General Form of Reflections and Glide Reflections

Question

I am reading a set of notes about isometries of the plane. The section about reflections and glide reflections says that the general form for these isometries is: $$x'=x\cos\alpha+y\sin\alpha+h$$ $$y'=x\sin\alpha-y\cos\alpha+k$$ But, the notes don't given any explanation of what $\alpha$, $h$, and $k$ are. These equations seem similar to a rotation, with some sign changes, but I'm not seeing how they are related. If anyone can help that would be wonderful.
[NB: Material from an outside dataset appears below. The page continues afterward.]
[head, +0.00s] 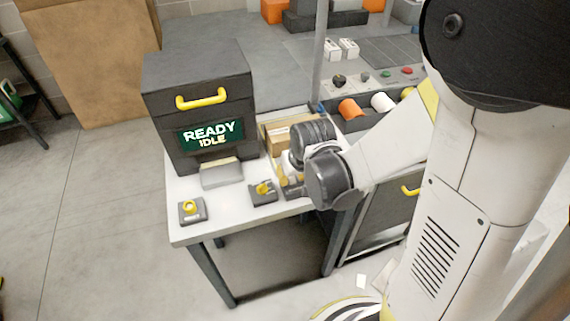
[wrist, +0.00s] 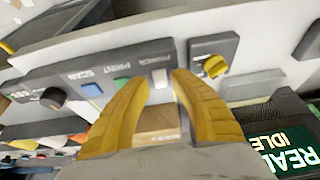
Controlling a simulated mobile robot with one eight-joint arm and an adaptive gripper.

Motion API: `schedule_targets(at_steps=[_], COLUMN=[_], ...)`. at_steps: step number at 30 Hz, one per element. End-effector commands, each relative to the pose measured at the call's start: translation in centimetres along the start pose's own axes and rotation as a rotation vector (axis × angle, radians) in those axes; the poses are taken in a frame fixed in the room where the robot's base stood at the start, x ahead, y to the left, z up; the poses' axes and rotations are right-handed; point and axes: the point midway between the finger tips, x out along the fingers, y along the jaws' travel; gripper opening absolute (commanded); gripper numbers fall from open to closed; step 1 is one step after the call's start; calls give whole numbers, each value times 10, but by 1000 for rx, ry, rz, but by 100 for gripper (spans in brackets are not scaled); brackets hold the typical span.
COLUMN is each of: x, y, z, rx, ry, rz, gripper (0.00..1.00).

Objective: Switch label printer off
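The label printer (head: 165,100), a dark box with a yellow handle, stands on the white table. Its green display (head: 210,134) reads READY IDLE and partly shows in the wrist view (wrist: 285,150). A dark control panel (wrist: 28,90) carries labels SCAN, PRINT and POWER. Under them are a blue button (wrist: 92,90), a green button (wrist: 122,83) and a white switch (wrist: 160,77). My gripper (wrist: 161,84) has its yellow fingers apart, and the white switch shows between the tips. I cannot tell whether they touch it. In the head view my arm hides the panel.
A dark box with a yellow knob (wrist: 215,66) sits beside the panel; one such box (head: 263,191) shows near the table's front edge. Another yellow-knobbed box (head: 191,210) is at the front left corner. A cardboard box (head: 282,132) stands behind my wrist. Floor at left is clear.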

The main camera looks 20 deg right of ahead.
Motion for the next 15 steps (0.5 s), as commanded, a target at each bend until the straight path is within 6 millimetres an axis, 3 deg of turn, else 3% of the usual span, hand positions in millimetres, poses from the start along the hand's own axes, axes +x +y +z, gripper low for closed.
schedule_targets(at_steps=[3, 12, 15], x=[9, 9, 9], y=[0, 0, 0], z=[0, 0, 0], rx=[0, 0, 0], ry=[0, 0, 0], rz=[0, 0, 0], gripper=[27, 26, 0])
Thanks

Answer 1

The equations that you write actually define the composition of three isometries of the plane:

1. A rotation around the origin by an angle $\alpha$
2. A reflection about the rotated $X$-axis (flip the $y'$ coordinate)
3. A translation over a vector $(h,k).$

Answer 2

A reflection across a line through the origin making an angle of $\alpha/2$ with the horizontal axis is given by $$ \begin{align*} x' = x \cos \alpha + y \sin \alpha \\y'=x \sin\alpha - y \cos\alpha\end{align*}$$

You can check this by verifying that the basis vectors $(1,0)$ and $(0,1)$ are mapped to their reflected selves: a reflection, being linear, is entirely determined by where the basis vectors are sent.

Then, the transformation

$$ \begin{align*} x' = x + h\\y'=y + k\end{align*}$$

where $h,k$ are real numbers, is simply a translation.

Since a glide reflection can be expressed as a reflection across a line through the origin followed by a translation, the claim follows.